Take a look at Cheyenne Mountain Charter Academy in Colorado Spring, CO. They use Reading Mastery. All of their children read by the end of kindergarten. They have no entrance exams, and yet there new high school was rated first in the state in its first year, because their students are just knocking the ball out of the park. Take a look at City Springs elementary in Baltimore. They routinely beat white school in the district, despite the fact that they have 80%+ on free or reduced lunch.

I've used a derivative Direct Instruction program at home with my kids (Funnix), and my personal experience it that it seems virtually impossible not to be able to read if the program is followed religiously.

Guessing is a good strategy? compared to what? In what context? What proof do you have? Are their alternative strategies that are better?

Defending a program without knowing the alternatives it bad policy.

Anonymous said...

I just reviewed my last comment . . .sorry for all the mistakes.

anonymous

Anonymous said...

I am the mother of the child in the story! Parker is now reading at grade level no problems! Anyone who wants to make negative comments on this article without actually having been to the school and see the teachings is just silly! Your comments are a waste of time to everyone!

RMD said...

no, the comments aren't necessarily silly

the question isn't what happens to your son, in particular

the question is what happens on a systematic basis to children who are taught with whole language vs phonics methods

there is plenty of evidence to suggest that whole language is a disaster

Anonymous said...

The thing that has carried "Whole Language (now masquerading as "Balanced Literacy" in the U. S.) is the fact that some kids learn to read without any reading instruction, and some learn to read despite the mis-instruction. And insensitive tests and shoddy research methodology cover up what's going on.

jh is spot on. It's the reliability of the instructional effectiveness with all students that should be the focus. As it currently stands, instructional failures are shunted off to "Special Education" under the label of "Specific Learning Disability" and treated as an altogether different category.

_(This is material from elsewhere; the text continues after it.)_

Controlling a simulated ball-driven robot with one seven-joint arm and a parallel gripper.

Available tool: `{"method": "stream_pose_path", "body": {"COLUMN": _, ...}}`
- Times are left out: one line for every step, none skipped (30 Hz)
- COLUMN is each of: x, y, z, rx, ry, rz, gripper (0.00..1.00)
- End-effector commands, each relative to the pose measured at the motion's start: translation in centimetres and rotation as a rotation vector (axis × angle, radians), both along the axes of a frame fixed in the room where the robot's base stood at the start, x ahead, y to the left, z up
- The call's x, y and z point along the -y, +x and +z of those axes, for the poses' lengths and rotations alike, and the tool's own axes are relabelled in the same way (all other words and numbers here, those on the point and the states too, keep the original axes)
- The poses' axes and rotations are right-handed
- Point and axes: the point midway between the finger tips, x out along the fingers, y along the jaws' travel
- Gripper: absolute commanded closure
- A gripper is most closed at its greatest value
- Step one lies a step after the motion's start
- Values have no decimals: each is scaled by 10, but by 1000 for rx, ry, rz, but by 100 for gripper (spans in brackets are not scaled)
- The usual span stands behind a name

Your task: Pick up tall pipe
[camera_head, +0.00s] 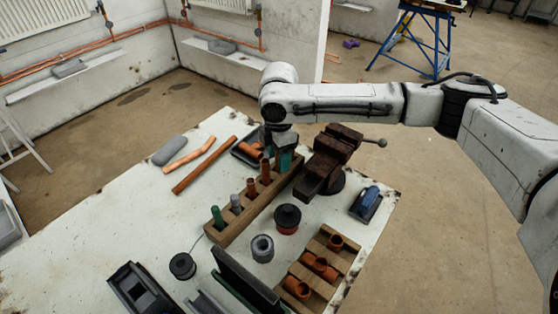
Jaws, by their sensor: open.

So publishers, teacher educators and other proponents of Whole Language instruction are held harmless, and the kids shoulder the accountability burden. Go figure.

Anonymous said...

There is more than one way to close an achievement gap...by bringing ALL students down rather than increasing achievement for students of color or low socio-ecomonic status. Madison may have closed the gap between black and white students but that's only because white students' scores have come down due to this misguided approach to teaching reading.

The state of WI, it its efforts to meet NCLB legislation, lowered the cut score required for earning a 'proficient' designation. A good rule of thumb for parents is: if your child brings home a state test summary (WKCE) and it says he/she scored 'proficient' that really means they are a basic reader. If your child scored in the 'advanced' range you can ascertain that they are at least on grade level.

I used to be a high school reading specialist. 9th grade students were often referred for reading difficulties. I'd look through their cumulative folders and find their 8th grade test scores - many of them earned a 'proficient' designation from the state. Ha! What a joke! When tested formally using valid reading assessments these students often came out two or more years BELOW grade level.

The state of Wisconsin, and our nation for that matter, are in big trouble unless we re-vamp teacher training, abolish whole language, and provide a more enriched curriculum for today's learners.